Faites sortir la rentrée

L’hypocrite marée qu’on a coutume de désigner sous le nom fallacieux de « rentrée littéraire » est remontée jusqu’à la rive. Voilà, ça y est, la mer est pleine, nous sommes tranquilles jusqu’en janvier, date à laquelle une autre marée submergera le littoral.


Plusieurs centaines de romans, désormais, paraissent ainsi deux fois par an. Le phénomène n’est pas si vieux. Il y eut toujours des « rentrées littéraires » – comme si la littérature sortait –,  mais elles ne proposaient pas, deux fois l’an, six à sept-cents romans. Et puis, une question : si l’on ne veut pas de romans, que fait-on ? Car, on ne le dit peut-être pas assez, ces volumes, il faut les disposer sur les tables et dans les rayons, sur les éventaires, dans les vitrines. Ces livres prennent la place d’autres. Répétons-le : ces ouvrages occupent une place que l’on pourrait utilement réserver à d’autres domaines. Disons-le encore : les romans occupent tout l'espace. Martelons : il n'y a plus d'endroit où poser les livres relevant d'autres préoccupations. Pour tout le monde, lire, c’est lire des romans.


Il n’est pas question de manifester un quelconque ostracisme. Il est uniquement question de réclamer pour les autres livres le droit à l’existence. Un peu d’air pour eux, les pauvres. De toute manière, l’amateur de romans ne lira jamais mille quatre-cents livres par an. Il n’en lira pas trente non plus, ne serait-ce que parce que son budget ne le lui permettra pas. J’entends déjà l’argument que l’on croit susceptible de convaincre : le choix. Ah, le choix !

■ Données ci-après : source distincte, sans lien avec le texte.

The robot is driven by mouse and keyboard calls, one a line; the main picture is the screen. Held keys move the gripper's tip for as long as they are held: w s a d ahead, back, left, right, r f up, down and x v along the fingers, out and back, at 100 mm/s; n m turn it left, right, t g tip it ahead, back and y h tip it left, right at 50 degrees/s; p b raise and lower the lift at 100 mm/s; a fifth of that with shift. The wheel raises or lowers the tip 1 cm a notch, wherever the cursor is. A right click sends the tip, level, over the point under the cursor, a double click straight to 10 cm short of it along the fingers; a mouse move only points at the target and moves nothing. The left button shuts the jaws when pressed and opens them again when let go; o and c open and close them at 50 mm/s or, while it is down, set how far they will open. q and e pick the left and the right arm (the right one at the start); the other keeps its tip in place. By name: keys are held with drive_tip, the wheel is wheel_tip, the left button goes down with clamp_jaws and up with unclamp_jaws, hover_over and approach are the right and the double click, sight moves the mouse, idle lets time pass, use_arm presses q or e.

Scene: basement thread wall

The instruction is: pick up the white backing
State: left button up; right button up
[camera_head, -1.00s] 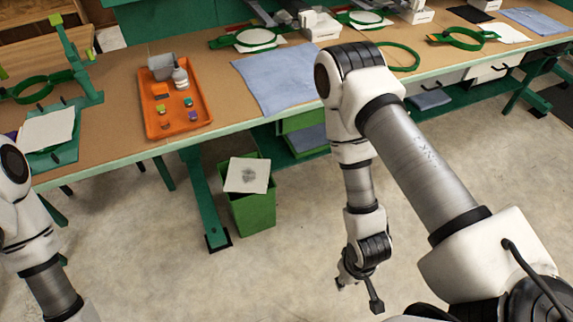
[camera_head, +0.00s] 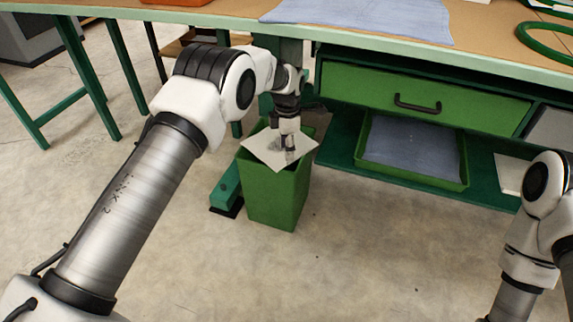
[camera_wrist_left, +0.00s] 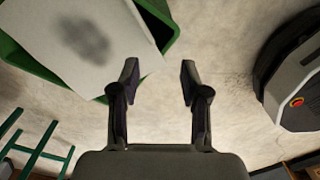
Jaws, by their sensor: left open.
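The white backing (camera_head: 262,148) is a flat off-white square with a grey smudge. It lies across the top of the green bin (camera_head: 274,196); in the left wrist view the backing (camera_wrist_left: 52,40) fills the upper left with the smudge in its middle. My left gripper (camera_head: 289,145) is open over the right part of the backing in the head view. In the left wrist view its two fingers (camera_wrist_left: 157,75) are apart with only floor seen between them; the left fingertip is close to the backing's edge. Whether they touch is unclear. My right gripper is out of view.
The workbench edge (camera_head: 400,62) and a green drawer (camera_head: 415,98) stand behind and right of the bin. A lower green tray (camera_head: 412,180) holds blue cloth (camera_head: 410,148). Floor in front is clear.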

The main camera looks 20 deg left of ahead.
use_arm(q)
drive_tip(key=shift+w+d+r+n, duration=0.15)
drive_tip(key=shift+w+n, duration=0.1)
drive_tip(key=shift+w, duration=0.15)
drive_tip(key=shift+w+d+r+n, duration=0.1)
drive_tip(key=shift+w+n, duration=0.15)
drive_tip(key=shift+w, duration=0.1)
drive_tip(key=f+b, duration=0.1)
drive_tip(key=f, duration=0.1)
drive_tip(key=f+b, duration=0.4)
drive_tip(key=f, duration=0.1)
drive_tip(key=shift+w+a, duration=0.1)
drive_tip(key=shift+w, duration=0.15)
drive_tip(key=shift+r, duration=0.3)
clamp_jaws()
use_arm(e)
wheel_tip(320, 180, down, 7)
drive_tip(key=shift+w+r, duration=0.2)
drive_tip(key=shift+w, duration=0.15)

D’abord, c’est faux. Si l’acheteur de romans au budget moyen élimine tout ce qu’il ne pourra pas s’offrir, le choix devient restreint. Ensuite, qu’est-ce que choisir entre rien et rien ? Tous ces textes interchangeables, ces couvertures racoleuses, ces quatrièmes de couverture préfabriquées… Ces briquettes de papier encollées à la diable n’ont pour but que de faire de la cavalerie, c’est-à-dire de la trésorerie pour les éditeurs. En inondant les librairies d’ouvrages de sa marque, l’éditeur Machin étale son label jusqu’à ce que le chaland, inconsciemment, le photographie : s’il y a tant de livres parus dans cette maison, c’est qu’il s’agit d’un grand éditeur et, corollairement, les livres sont bons puisque ce sont ceux d’un grand éditeur. Quant aux « offices », ils procurent de l’argent frais. Enfin, les sept-cents titres de l’automne disparaîtront forcément quand arriveront les sept-cents volumes de janvier. Sans compter qu’entre-temps, il aura fallu faire de la place pour les livres d’étrennes, ces boîtes de chocolats que personne n’ouvre jamais mais qui ont l’avantage de coûter cher.

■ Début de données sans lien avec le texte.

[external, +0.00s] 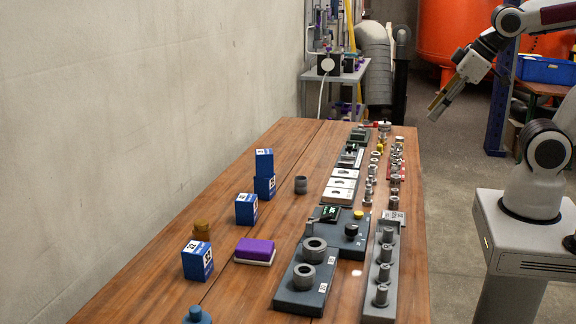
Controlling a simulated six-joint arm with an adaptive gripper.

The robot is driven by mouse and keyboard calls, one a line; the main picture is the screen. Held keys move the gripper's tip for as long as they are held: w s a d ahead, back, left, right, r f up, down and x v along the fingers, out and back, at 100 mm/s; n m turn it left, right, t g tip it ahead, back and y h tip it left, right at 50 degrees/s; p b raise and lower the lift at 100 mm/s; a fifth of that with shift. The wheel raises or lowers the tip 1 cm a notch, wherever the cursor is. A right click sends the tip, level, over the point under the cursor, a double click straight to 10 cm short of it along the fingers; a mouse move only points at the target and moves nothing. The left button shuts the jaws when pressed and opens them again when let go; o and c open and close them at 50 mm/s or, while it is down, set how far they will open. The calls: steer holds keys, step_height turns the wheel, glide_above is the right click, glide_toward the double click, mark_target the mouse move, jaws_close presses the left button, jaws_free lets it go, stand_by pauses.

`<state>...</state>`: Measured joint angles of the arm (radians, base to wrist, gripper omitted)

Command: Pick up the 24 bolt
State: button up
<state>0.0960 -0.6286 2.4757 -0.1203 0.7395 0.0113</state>
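Several small metal bolt-like parts (394,177) stand along the right side of the wooden table (150,285). The size markings are too small to read, so I cannot tell which part is the 24 bolt. My gripper (434,112) hangs in the air beyond the table's right edge, pointing down and left. It is clear of all the parts. No held object is visible, and I cannot tell whether its fingers are open or shut.
A grey rail (375,311) with upright cylinders lies at the front right, beside a dark fixture (290,297) with rings. Blue boxes (246,210) and a purple-and-white block (255,247) stand left of centre. The left side is mostly clear, with a wall beyond.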

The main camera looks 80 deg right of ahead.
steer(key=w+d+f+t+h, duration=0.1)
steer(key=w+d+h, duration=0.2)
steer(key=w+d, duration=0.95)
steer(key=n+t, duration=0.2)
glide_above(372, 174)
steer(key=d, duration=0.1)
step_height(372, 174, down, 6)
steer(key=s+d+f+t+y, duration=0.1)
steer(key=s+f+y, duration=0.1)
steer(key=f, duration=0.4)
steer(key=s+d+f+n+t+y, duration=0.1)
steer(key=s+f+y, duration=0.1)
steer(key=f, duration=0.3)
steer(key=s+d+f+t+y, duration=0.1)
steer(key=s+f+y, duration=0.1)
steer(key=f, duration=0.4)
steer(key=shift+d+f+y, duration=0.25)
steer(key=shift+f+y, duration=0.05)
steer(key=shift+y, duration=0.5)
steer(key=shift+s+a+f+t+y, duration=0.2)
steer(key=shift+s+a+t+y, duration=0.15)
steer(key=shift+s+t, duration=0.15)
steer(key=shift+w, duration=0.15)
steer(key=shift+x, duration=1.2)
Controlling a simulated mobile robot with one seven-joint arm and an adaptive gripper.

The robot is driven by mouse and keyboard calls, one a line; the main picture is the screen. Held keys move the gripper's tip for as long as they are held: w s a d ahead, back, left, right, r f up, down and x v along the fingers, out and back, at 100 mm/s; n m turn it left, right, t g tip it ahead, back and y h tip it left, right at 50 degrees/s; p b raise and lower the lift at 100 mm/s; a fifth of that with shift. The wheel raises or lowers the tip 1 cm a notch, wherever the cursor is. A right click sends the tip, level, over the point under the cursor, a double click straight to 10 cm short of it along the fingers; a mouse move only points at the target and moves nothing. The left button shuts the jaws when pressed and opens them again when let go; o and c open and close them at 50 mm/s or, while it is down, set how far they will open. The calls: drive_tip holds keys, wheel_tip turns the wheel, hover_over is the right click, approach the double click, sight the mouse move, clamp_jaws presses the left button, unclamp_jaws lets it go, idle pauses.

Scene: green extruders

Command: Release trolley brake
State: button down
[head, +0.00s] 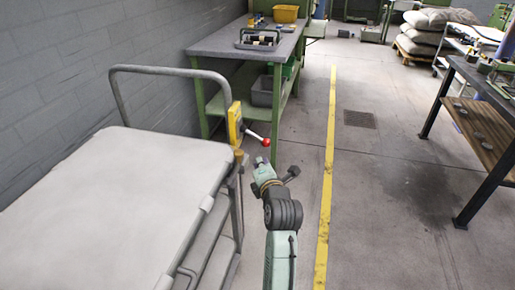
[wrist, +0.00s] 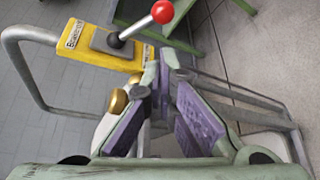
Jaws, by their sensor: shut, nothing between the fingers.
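The trolley (head: 110,205) is at the left in the head view, with a pale top and a grey tubular handle (head: 170,72). A yellow brake box (head: 235,122) is on its handle post. The brake lever ends in a red knob (head: 267,143) and points out to the right. The wrist view shows the yellow box (wrist: 88,50), its label only partly readable, and the red knob (wrist: 162,12) on a metal rod. My gripper (head: 262,163) is shut and empty, just below the knob in the head view. In the wrist view its fingertips (wrist: 165,62) are apart from the lever.
Brass-coloured knobs (wrist: 119,101) sit below the brake box, close to my fingers. A green workbench (head: 225,42) stands behind the trolley. A dark-topped table (head: 487,85) is at the right. The floor (head: 385,190) around the yellow line (head: 327,190) is clear.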

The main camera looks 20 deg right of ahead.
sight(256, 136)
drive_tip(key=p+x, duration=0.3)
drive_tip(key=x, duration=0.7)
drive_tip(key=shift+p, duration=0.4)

Je proteste aussi contre l’appellation « littéraire ». La littérature, ce n’est pas que le roman. Il faudra bien, quelque jour, faire rendre gorge à cette idée reçue. Et cela ouvre un autre débat que j’avais esquissé ailleurs sur l’impérieuse nécessité d’écrire les documents, les biographies, les études, les livres de critique, d'histoire. Je me propose d’y revenir.

Commentaires

Des "livres d’etrennes" ? Je trouve le terme joliment desuet! Chez moi, nul livre d'etrenne, juste des livres a etreindre et d'autres trainant parfois sur mon bureau...

Belle journee Jacques!

Écrit par : V. | jeudi, 15 septembre 2005

Ce qui m'ennuie le plus, dans les collections de poche, et le phénomène n'est pas récent, c'est la disparition de nombre de titres du fonds et l'exploitation systématique des récents succès qui n'ont rien à voir avec l'écriture à proprement parler.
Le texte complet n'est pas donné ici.